From outside we went into the Royal Palace, beautifully decorated in a 1540s fashion, and possibly similar to how it once was when James V and Mary, Queen of Scots, lived there. I was surprised at just how colourful all of the rooms were! I really liked all of the details over the fireplaces as well, especially the famous Stirling Unicorn in the King’s Bedchamber. The other colour that catches your eye in the palace is actually on the ceiling in the form of Stirling Head replicas; metre-wide oak medallions carved with famous historical figures including Kings, Queens, Roman Emperors, and biblical and mythological characters. I pretty much spent my whole time in the room looking up, they were fascinating! Another great work of art in the palace is the Stirling Tapestries, hanging in the Queen’s Inner Hall. Replicas of the ‘Hunt of the Unicorn‘ tapestries, they are certainly impressive, even as a modern addition.

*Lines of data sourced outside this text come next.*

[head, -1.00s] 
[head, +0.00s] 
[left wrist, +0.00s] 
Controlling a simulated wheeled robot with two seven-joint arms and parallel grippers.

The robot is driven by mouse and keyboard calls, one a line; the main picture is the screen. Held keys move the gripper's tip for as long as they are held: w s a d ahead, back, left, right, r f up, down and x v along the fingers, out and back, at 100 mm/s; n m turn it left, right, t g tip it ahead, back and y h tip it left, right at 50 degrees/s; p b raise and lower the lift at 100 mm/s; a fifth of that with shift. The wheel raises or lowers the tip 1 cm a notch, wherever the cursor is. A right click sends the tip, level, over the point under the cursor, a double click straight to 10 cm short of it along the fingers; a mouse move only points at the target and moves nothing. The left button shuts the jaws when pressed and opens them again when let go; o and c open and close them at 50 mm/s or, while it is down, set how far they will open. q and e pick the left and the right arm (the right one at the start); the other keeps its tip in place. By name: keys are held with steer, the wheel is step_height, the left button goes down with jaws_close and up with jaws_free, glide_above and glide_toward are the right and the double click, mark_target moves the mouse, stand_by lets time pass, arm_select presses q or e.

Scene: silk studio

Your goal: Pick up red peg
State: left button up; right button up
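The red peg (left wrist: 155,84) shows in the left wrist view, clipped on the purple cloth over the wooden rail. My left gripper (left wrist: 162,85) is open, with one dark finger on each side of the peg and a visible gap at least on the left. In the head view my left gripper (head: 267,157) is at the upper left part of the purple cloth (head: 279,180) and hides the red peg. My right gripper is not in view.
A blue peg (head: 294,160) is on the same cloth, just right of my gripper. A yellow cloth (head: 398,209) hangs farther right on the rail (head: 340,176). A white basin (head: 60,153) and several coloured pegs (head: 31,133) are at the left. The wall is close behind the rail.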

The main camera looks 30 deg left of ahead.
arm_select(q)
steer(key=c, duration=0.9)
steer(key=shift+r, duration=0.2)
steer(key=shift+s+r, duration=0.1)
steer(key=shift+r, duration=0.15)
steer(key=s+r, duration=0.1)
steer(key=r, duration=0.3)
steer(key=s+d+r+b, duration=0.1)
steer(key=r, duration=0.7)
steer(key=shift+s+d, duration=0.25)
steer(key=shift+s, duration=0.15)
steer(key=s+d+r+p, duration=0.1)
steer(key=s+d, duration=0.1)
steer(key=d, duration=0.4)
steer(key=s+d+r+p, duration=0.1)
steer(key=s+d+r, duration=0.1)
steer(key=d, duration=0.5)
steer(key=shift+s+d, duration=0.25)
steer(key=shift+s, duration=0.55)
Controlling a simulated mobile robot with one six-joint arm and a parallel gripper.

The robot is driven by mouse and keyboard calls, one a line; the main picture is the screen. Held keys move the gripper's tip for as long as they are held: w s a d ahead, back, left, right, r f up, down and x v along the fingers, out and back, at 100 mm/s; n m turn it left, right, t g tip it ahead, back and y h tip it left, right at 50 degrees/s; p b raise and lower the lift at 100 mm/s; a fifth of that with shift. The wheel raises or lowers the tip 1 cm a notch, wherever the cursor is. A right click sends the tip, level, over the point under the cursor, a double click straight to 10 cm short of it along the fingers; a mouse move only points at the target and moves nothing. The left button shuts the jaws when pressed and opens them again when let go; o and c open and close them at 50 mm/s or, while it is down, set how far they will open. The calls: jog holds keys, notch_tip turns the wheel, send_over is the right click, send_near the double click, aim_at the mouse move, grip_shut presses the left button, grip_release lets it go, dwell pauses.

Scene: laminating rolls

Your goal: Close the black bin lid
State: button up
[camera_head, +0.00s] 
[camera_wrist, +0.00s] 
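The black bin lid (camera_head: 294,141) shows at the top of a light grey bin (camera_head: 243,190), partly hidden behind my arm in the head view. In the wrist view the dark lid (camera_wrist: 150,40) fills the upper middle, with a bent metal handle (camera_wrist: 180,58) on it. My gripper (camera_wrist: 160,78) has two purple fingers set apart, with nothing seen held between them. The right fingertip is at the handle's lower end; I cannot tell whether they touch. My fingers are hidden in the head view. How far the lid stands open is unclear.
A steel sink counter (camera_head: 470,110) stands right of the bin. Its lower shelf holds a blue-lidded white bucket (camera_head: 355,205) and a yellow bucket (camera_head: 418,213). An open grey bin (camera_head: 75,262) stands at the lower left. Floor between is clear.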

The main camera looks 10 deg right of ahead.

You can also access the Great Hall from the Royal Palace, through what would have been exclusively the royal entrance. The Great Hall, the largest of its kind in Scotland, is just as impressive as you’d expect. In stark contrast to the Palace, the ceiling beams here are exposed and unpainted, somehow making the impressive room more modest that what it would otherwise appear. One thing that I loved throughout both the Royal Palace and Great Hall were the staff in period costume playing instruments, giving talks, and demonstrating what the castle would have been like a few hundred years ago. Something so small really brings the whole place to life!

The other key building of the castle that we visited was the Chapel Royal, dating from the 1590s. Its most well known feature is the hand-painted frieze which includes a fake window. I was surprised to find it a rather small and modest chapel and it reminded me very much of the Great Hall. James VI’s son, Prince Henry, was baptised in the chapel.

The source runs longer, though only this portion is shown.